REQUIRED WORK :: Transcribe the lines below exactly, beginning with the line that holds "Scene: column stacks" and ending with the final line, both included. Pictures are to be left out.

SOURCE MATERIAL ::
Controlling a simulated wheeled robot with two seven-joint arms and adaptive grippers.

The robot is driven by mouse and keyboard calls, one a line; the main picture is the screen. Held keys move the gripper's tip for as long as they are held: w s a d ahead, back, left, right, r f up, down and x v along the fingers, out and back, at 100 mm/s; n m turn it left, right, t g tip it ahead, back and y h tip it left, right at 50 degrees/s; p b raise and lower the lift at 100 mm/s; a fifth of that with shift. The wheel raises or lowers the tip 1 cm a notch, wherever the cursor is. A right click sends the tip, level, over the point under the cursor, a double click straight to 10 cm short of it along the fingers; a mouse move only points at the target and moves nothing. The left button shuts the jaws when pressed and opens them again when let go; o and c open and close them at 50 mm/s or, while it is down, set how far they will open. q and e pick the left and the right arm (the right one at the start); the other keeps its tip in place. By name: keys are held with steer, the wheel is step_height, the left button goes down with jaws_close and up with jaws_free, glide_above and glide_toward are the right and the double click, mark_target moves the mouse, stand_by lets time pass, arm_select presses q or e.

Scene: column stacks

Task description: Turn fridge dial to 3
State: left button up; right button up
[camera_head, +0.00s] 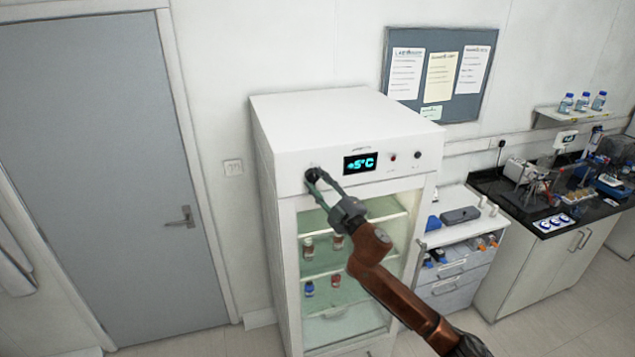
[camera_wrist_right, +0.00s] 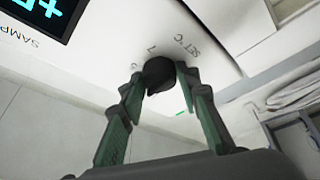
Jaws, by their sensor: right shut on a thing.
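The white fridge (camera_head: 345,120) stands against the wall with a glass door. Its black dial (camera_wrist_right: 158,75) is on the upper front panel, left of the display (camera_head: 360,163), which reads +5°C. My right gripper (camera_head: 314,178) is at the dial, and in the right wrist view (camera_wrist_right: 158,80) its two fingers are shut on it from both sides. "SET °C" and a few scale marks show on the panel around the dial. The dial's pointer is hidden or too dark to read. My left gripper is not in view.
A grey door (camera_head: 110,150) is to the left of the fridge. A drawer cabinet (camera_head: 460,245) and a black-topped bench (camera_head: 545,200) with lab equipment stand to the right. Small bottles sit on shelves behind the fridge glass. The floor at the lower left is clear.

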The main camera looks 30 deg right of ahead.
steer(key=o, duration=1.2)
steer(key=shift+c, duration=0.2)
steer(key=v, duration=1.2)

REPLY ::
Scene: column stacks

Task description: Turn fridge dial to 3
State: left button up; right button up
[camera_head, +0.00s] 
[camera_wrist_right, +0.00s] 
Jaws, by their sensor: right shut on a thing.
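The white fridge (camera_head: 345,120) stands against the wall with a glass door. Its black dial (camera_wrist_right: 158,75) is on the upper front panel, left of the display (camera_head: 360,163), which reads +5°C. My right gripper (camera_head: 314,178) is at the dial, and in the right wrist view (camera_wrist_right: 158,80) its two fingers are shut on it from both sides. "SET °C" and a few scale marks show on the panel around the dial. The dial's pointer is hidden or too dark to read. My left gripper is not in view.
A grey door (camera_head: 110,150) is to the left of the fridge. A drawer cabinet (camera_head: 460,245) and a black-topped bench (camera_head: 545,200) with lab equipment stand to the right. Small bottles sit on shelves behind the fridge glass. The floor at the lower left is clear.

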The main camera looks 30 deg right of ahead.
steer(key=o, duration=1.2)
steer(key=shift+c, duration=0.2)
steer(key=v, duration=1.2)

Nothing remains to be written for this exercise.